3. What do you use for inspiration, or how do you generate ideas?

Sketching, and working on a piece always give me ideas for a next one. And seeing work by other artists always inspire me. I browse through a lot of Flickr, Etsy, blogs like Hi-Fructose, Juxtapoz, The Jealous Curator, Arrested Motion, etc. Also, my old little laptop is cramped with inspirational images I found on the web, in books or my own photographs and in our house there are a lot of beautiful books, figurines, vintage photos, old tins etc. I only have to look around and I am inspired by a beautiful colour combination or a cool pattern.

Bronze and Blue.

4. Walk us through your creative process from idea to finished project.

Most of the times, it starts with a colour combination I have in my head. Other times a face or an outfit on a vintage photo strikes me. I then think of how to translate that in my work. I work on a bunch of tiny canvases and pieces of found wood at the same time. I shuffle them around a lot, make different combinations. It allows me to experiment, to put a leftover colour from my palette on another piece and to come up with solutions for works that are lying there for a longer time. The disadvantage of that is that it can sometimes take ages before I finish a piece because I rather work on something else. The advantage is that if I do finish work, I finish a batch. I also make little graphite drawings and, lately, painted clay pendants and brooches the same way, in batches. So there are always a lot of unfinished works lying around in that tiny studio.

The Rrrrr.

5. What is a typical day in your life?

I don’t have a work schedule. I just work when I feel like it. And that is normally all day and mostly nights. During my coffee and breakfast and very often hours after, I am browsing internet, looking at other art, (re)searching ideas while I sketch, write and doodle in my sketchbook. Then I go to my studio room and work there until I remember to also have some fresh air. Do some grocery shopping, cook, talk with my man, maybe watch some series or read and browse, sketch, paint again until I am off to bed. Which is very often very late. I do also have days where I see friends and family, go on bike rides, walk around in our beautiful city or a park. : )


6. What do you think draws you to other people's work?

Imagination, skills, and the use of colours.
When I feel; “Oh I wish I came up with that!”

Checkered Sky.

7. What are your interests/hobbies?

Looking at work of other artists : ) on blogs etc and offline in museums and galleries. Hanging out with friends, going on road trips (while photographing landscapes for new paintings), reading and watching films.

The Boy and the Accordian.

8. Is this your full time job, or do you have a job out-of-studio?

I worked for years in an art supplies store to pay the bills (and get a discount on art supplies…).

Oh Deer.
9. What is your favorite piece you've ever made and why?

That’s such a difficult question. I have some old(er) favorites but it’s mostly the last one I make. I can also be very happy when I see a bunch of them together. They work so well in collections, I think.

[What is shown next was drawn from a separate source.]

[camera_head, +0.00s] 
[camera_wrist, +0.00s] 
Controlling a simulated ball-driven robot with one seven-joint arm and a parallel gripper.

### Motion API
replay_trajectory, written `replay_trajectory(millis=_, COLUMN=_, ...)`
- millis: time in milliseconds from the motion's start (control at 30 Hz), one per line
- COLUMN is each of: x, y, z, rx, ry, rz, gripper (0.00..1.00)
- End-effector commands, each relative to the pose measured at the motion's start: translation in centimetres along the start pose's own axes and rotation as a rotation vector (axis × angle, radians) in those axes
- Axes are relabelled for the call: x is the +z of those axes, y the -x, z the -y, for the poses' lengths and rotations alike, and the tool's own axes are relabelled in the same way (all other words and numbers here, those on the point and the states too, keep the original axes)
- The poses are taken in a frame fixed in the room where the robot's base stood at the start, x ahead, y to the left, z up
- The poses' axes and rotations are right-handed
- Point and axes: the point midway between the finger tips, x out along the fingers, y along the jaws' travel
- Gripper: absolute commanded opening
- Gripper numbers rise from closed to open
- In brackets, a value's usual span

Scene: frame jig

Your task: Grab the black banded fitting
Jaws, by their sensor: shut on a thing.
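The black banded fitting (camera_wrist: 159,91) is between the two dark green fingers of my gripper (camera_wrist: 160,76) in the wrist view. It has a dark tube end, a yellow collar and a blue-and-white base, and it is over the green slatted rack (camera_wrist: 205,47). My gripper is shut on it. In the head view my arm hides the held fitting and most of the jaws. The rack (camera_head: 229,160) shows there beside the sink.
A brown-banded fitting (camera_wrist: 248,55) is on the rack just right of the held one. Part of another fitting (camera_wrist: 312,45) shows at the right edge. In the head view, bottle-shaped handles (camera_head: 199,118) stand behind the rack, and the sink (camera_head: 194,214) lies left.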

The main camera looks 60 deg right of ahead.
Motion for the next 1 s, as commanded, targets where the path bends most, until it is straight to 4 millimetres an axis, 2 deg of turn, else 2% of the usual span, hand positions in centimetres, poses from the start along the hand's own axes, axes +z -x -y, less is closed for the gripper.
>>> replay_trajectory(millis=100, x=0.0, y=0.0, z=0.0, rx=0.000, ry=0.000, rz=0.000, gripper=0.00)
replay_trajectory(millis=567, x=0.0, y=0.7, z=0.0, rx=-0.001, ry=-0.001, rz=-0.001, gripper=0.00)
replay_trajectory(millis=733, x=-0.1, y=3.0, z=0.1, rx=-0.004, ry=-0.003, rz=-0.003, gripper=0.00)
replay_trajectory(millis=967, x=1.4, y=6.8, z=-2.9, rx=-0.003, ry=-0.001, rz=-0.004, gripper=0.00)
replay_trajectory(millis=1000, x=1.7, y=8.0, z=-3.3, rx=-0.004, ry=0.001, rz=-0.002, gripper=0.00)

It can make me feel like a child who sees all their Halloween candy together.

One Red Tree.

10. What advice would you give to an artist just starting out in the business world?

About the business part: I am not very good at that myself. I tend to stay too much in my bubble, being in my head, my studio, with my tiny paintings and be very anti social. But you have to show your work to the world and talk to people on and offline if you want to sell your work. So finding the balance there is probably a good advice. : )

I do know that you should only do what you love. An artist, I forgot who, said: ‘ immerse yourself in your art and art in general’. That’s very important I think, that way you get authenticity and people will see that in your work. 

Rinske's Studio Space.
 11. Describe your work space.

A small spare room in our apartment is turned into a tiny studio. Because I paint and draw real small nowadays, I don’t need much space. I do have a lot of stuff that needs room, though. A lot of art supplies, hundreds of postcards and vintage photographs, books, figurines etc.

Rinske With A Work In Progress.

12. Did you face any setbacks on your path to being an artist?

Yes, the ‘lack off self esteem moments’, other people, like some family members, who ‘just don’t understand why you are not having a proper job’ and money problems make it hard sometimes to keep the faith. Luckily I have a man who believes in me. : ) Plus, I experienced that once you have taken that step to become whatever you want to be, you can’t go back anymore, which is wonderful and scary at the same time.

Green Sky.

13. What milestones, goals, or achievements are you striving for right now?

Creating all those ideas I have in my head and my sketchbooks, exhibitions abroad, collaborations. Be more organized : )

Thanks so much for letting me interview you!!